** begin **

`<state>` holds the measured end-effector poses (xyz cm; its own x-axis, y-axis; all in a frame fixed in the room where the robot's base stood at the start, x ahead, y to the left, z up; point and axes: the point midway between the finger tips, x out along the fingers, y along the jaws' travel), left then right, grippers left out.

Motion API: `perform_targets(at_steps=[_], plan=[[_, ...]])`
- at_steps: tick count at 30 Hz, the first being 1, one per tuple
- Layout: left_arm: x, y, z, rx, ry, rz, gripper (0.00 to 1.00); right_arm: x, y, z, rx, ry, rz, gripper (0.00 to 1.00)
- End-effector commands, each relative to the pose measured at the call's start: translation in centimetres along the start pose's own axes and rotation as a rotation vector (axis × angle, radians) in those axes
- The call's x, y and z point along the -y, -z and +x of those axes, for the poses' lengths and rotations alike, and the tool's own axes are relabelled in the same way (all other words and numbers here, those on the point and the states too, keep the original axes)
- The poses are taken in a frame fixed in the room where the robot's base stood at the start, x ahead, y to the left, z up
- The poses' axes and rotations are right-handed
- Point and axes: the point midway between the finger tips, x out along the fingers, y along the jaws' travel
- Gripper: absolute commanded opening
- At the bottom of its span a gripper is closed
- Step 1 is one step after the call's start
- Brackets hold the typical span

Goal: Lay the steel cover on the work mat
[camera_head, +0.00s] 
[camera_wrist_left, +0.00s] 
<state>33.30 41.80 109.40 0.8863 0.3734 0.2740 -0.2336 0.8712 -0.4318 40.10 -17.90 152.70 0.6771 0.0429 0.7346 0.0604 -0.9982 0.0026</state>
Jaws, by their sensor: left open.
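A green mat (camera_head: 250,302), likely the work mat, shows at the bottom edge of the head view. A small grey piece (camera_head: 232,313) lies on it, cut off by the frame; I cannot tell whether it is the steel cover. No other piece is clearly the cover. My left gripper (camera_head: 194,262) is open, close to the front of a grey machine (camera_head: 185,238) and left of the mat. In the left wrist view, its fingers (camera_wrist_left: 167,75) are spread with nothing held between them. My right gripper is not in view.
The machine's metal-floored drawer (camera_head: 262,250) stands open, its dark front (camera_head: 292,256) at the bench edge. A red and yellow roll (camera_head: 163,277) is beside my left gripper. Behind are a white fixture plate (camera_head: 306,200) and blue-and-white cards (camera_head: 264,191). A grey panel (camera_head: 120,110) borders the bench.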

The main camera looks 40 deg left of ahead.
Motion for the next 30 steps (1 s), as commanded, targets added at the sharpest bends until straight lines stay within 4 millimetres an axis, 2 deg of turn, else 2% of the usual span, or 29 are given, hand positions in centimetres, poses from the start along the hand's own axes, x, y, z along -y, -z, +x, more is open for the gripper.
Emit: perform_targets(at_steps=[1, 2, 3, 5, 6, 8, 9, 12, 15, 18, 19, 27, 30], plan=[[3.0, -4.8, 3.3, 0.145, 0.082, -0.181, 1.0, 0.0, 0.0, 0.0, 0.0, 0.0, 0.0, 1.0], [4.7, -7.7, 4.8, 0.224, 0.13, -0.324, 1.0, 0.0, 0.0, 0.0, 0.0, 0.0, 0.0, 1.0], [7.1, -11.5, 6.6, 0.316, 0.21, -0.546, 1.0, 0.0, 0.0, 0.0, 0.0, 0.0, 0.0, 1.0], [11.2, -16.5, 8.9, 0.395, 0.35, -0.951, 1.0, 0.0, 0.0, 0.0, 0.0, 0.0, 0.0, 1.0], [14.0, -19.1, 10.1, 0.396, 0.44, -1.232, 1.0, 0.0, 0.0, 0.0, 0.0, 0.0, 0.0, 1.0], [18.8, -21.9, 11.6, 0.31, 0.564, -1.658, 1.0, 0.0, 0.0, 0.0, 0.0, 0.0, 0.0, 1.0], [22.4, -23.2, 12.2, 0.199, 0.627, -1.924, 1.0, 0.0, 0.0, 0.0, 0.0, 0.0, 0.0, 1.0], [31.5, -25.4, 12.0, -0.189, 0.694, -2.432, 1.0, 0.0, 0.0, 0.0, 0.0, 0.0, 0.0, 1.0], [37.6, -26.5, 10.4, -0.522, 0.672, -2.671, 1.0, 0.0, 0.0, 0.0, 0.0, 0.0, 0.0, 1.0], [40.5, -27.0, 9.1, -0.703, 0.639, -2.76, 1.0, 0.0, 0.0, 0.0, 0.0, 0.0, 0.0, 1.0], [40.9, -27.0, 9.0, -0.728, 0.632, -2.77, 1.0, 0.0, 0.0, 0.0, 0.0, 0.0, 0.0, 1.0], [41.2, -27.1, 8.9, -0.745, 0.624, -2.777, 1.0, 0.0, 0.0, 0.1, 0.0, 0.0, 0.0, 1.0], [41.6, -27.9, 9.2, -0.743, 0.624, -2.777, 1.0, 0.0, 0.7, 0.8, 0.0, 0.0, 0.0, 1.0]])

** end **
** begin **

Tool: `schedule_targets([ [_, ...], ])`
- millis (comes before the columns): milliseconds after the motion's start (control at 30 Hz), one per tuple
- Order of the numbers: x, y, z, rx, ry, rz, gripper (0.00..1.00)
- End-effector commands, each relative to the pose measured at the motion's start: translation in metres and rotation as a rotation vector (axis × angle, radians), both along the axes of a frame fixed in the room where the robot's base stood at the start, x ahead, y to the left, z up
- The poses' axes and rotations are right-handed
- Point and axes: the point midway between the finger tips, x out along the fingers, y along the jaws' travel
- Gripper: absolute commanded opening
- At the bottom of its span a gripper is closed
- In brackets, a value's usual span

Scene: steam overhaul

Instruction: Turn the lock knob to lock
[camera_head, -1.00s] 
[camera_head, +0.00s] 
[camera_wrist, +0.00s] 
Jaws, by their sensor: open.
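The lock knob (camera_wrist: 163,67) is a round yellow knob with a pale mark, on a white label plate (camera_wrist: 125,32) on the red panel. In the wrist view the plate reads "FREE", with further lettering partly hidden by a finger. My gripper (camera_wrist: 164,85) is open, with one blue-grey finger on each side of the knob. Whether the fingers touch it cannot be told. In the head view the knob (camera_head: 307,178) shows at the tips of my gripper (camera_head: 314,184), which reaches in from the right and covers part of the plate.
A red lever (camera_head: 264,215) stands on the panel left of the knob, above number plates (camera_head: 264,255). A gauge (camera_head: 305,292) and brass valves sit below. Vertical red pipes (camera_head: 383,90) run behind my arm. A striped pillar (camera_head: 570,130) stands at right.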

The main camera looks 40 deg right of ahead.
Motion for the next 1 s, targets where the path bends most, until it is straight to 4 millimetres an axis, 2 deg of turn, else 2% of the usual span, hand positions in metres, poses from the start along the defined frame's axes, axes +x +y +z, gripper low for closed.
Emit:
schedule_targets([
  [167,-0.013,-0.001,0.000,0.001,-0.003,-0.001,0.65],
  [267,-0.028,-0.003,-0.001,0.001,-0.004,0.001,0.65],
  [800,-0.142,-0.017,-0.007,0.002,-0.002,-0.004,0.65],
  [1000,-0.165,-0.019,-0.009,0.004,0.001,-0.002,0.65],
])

** end **

- _Exercise objective_: Show every line from the listing above in which the string "main" appears.

- _Completed task_:
The main camera looks 40 deg left of ahead.
The main camera looks 40 deg right of ahead.

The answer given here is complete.